Wherever a line holds the string "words", copy that line.

**** MATERIAL PROVIDED ****

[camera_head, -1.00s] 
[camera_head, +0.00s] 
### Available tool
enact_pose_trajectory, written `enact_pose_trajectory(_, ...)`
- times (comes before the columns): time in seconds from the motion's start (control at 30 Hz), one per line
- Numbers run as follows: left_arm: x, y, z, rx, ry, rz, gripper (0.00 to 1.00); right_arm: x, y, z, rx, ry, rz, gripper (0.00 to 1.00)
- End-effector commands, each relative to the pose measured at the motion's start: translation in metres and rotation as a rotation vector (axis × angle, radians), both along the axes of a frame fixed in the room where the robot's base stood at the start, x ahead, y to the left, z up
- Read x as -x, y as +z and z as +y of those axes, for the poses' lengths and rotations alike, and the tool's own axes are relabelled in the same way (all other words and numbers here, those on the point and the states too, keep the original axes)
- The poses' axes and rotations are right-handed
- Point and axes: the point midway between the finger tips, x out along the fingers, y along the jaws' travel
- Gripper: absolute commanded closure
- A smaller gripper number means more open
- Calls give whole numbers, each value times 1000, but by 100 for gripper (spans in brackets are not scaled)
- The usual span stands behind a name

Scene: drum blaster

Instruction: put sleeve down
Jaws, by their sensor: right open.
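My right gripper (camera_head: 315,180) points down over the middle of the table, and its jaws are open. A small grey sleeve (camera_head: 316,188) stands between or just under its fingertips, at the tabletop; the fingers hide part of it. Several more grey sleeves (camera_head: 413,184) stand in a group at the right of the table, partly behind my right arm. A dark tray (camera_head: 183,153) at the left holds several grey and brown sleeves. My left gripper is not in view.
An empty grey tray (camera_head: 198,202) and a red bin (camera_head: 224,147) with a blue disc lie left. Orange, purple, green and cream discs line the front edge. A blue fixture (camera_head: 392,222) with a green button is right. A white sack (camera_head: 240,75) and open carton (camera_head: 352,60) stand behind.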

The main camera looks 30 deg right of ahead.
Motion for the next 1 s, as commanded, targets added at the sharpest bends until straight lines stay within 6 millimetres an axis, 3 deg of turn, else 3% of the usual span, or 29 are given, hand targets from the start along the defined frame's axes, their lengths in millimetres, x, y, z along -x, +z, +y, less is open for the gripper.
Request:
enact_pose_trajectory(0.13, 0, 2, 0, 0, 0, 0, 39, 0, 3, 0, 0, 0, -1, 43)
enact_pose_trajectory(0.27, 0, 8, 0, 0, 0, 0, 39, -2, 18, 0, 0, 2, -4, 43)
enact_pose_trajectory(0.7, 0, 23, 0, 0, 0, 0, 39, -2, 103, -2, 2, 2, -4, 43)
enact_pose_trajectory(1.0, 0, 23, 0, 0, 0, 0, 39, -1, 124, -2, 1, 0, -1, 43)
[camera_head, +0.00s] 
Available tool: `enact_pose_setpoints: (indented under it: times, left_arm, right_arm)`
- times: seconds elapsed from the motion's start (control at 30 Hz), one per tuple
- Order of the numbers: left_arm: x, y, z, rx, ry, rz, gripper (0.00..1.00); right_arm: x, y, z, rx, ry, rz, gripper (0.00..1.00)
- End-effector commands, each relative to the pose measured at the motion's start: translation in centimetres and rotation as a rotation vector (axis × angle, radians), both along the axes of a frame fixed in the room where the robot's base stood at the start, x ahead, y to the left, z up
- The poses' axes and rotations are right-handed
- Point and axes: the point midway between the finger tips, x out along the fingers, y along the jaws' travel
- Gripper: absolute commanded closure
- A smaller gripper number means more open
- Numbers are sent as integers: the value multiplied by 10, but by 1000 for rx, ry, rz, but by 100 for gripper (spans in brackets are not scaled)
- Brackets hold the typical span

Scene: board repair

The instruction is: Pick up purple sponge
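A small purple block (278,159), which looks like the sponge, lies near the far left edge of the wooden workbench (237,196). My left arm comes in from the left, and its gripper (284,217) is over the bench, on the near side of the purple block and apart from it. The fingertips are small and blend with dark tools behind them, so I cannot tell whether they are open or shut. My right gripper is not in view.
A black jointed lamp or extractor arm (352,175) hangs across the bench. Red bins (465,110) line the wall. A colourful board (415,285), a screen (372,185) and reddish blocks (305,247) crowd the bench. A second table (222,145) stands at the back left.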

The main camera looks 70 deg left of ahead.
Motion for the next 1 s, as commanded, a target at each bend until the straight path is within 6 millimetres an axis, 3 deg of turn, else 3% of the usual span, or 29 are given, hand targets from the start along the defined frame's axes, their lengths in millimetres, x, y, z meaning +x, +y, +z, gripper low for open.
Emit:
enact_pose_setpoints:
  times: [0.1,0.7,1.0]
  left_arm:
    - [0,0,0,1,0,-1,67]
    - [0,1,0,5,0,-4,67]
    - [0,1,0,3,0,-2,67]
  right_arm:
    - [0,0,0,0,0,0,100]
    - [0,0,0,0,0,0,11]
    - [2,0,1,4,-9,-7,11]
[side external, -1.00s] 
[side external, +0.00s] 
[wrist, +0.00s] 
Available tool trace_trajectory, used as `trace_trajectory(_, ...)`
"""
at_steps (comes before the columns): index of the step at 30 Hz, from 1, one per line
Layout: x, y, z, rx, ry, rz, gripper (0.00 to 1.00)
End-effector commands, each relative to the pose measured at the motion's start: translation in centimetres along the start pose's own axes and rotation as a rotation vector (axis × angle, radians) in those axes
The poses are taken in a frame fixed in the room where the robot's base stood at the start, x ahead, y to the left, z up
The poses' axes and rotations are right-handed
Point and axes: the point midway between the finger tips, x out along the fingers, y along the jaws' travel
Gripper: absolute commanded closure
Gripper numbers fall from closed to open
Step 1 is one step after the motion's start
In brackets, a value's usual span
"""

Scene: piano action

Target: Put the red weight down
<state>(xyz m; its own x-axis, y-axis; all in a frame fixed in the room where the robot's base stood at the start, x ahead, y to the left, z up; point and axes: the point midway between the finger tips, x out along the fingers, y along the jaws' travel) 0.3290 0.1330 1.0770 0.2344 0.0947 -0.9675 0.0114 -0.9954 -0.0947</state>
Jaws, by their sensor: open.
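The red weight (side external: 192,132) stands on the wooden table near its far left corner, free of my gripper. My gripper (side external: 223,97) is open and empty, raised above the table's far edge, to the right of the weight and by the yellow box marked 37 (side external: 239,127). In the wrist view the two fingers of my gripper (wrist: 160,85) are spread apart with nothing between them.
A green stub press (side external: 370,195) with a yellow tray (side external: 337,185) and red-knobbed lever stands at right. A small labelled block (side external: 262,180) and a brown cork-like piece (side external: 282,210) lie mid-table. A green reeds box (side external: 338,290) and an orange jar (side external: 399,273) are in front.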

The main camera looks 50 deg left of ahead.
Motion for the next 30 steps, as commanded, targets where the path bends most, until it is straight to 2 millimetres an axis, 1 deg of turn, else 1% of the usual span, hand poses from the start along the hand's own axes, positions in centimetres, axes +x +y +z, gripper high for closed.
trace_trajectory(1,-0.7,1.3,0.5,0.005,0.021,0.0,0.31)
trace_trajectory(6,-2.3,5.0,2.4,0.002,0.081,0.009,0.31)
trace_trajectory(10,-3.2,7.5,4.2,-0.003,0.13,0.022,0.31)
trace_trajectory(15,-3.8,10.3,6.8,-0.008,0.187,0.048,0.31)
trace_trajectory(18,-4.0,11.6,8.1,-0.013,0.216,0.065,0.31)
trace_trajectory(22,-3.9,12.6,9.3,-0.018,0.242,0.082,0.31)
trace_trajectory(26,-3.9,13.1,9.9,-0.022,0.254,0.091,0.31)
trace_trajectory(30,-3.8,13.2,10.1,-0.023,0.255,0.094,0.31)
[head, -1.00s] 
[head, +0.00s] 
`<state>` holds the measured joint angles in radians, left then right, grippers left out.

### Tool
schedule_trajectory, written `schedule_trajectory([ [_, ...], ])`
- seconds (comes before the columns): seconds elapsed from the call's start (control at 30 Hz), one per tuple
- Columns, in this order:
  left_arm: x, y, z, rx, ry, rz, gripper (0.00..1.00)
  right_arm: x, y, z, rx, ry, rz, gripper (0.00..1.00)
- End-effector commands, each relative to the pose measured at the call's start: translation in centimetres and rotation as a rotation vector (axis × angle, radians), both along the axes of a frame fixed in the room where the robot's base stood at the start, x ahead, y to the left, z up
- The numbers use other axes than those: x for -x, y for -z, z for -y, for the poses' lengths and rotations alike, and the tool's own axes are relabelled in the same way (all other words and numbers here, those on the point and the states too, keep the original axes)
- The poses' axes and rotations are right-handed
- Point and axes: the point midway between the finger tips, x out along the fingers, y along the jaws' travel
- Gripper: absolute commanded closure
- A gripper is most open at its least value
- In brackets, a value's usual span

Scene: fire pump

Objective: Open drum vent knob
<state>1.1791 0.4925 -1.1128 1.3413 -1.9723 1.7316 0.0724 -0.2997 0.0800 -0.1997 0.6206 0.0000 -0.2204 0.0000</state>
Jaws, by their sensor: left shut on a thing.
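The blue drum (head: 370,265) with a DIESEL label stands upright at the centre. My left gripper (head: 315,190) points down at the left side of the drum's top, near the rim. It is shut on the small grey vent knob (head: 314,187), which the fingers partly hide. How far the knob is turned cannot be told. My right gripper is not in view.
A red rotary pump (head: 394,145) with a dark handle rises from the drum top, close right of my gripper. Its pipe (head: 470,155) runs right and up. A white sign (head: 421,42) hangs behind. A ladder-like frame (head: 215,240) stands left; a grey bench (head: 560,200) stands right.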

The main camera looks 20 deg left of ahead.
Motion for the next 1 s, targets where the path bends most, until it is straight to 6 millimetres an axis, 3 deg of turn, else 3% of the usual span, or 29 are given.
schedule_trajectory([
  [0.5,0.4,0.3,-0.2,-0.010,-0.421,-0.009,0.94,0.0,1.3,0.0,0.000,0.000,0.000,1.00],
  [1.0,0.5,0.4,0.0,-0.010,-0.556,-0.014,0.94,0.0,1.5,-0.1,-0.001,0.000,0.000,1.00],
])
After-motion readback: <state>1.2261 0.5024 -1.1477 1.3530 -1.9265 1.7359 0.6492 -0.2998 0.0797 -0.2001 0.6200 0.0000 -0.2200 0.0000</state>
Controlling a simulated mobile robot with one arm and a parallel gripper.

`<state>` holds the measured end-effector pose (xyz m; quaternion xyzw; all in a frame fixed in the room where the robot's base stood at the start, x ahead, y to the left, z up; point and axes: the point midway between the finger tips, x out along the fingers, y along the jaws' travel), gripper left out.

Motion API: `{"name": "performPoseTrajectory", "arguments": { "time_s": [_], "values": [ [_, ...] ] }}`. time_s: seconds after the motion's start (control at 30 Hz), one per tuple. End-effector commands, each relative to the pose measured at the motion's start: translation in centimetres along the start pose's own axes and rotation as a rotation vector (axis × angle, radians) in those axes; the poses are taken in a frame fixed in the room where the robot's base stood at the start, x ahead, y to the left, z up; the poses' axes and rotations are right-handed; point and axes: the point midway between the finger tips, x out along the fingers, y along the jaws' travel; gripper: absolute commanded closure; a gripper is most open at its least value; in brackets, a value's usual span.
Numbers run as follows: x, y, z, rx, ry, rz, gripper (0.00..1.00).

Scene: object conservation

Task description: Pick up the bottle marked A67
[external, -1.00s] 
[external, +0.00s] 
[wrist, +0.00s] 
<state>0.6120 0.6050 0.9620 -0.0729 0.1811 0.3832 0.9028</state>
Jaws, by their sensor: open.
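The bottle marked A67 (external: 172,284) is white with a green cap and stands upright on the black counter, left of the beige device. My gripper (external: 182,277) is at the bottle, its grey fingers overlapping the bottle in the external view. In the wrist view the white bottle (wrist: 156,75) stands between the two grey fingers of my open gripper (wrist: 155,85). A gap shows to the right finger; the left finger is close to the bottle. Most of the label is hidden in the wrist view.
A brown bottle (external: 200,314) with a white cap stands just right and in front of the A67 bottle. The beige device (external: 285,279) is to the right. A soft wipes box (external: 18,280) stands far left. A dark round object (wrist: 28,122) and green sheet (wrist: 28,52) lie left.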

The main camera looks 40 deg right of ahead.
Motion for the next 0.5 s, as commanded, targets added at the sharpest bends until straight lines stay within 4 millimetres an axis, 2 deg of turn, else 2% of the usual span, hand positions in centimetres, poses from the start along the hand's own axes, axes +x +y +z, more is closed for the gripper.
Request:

****

● **RESULT**
- Read x as -x, y as +z and z as +y of those axes, for the poses' lengths and rotations alike, and the tool's own axes are relabelled in the same way (all other words and numbers here, those on the point and the states too, keep the original axes)
- The numbers use other axes than those: x for -x, y for -z, z for -y, for the poses' lengths and rotations alike, and the tool's own axes are relabelled in the same way (all other words and numbers here, those on the point and the states too, keep the original axes)

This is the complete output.